**Instruction**: Repeat exactly, please, the lines that begin at the start of the listing and end at the line holding "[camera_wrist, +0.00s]".

**Data extract**:
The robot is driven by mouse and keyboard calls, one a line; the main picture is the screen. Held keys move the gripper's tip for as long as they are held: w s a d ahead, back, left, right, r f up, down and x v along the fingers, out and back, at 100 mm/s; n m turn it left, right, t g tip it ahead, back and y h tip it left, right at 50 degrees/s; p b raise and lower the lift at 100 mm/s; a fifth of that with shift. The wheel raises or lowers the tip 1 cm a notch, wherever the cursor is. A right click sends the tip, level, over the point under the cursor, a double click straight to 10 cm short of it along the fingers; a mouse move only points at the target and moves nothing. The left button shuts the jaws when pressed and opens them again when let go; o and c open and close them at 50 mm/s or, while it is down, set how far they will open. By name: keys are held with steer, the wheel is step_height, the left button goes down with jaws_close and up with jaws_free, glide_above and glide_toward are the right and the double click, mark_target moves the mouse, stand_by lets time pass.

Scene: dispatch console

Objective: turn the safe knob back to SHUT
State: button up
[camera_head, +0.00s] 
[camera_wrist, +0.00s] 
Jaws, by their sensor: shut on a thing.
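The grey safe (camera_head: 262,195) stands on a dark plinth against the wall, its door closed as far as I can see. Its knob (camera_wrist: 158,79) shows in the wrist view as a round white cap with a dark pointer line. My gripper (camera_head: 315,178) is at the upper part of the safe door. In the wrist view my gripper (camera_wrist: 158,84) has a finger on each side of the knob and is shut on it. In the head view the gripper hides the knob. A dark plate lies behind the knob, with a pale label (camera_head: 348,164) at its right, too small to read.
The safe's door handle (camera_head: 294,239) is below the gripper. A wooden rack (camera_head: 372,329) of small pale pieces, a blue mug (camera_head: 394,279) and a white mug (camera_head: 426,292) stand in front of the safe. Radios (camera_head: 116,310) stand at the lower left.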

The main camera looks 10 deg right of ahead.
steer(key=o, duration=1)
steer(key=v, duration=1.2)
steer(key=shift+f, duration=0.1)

**Solution for this exercise**:
The robot is driven by mouse and keyboard calls, one a line; the main picture is the screen. Held keys move the gripper's tip for as long as they are held: w s a d ahead, back, left, right, r f up, down and x v along the fingers, out and back, at 100 mm/s; n m turn it left, right, t g tip it ahead, back and y h tip it left, right at 50 degrees/s; p b raise and lower the lift at 100 mm/s; a fifth of that with shift. The wheel raises or lowers the tip 1 cm a notch, wherever the cursor is. A right click sends the tip, level, over the point under the cursor, a double click straight to 10 cm short of it along the fingers; a mouse move only points at the target and moves nothing. The left button shuts the jaws when pressed and opens them again when let go; o and c open and close them at 50 mm/s or, while it is down, set how far they will open. By name: keys are held with steer, the wheel is step_height, the left button goes down with jaws_close and up with jaws_free, glide_above and glide_toward are the right and the double click, mark_target moves the mouse, stand_by lets time pass.

Scene: dispatch console

Objective: turn the safe knob back to SHUT
State: button up
[camera_head, +0.00s] 
[camera_wrist, +0.00s] 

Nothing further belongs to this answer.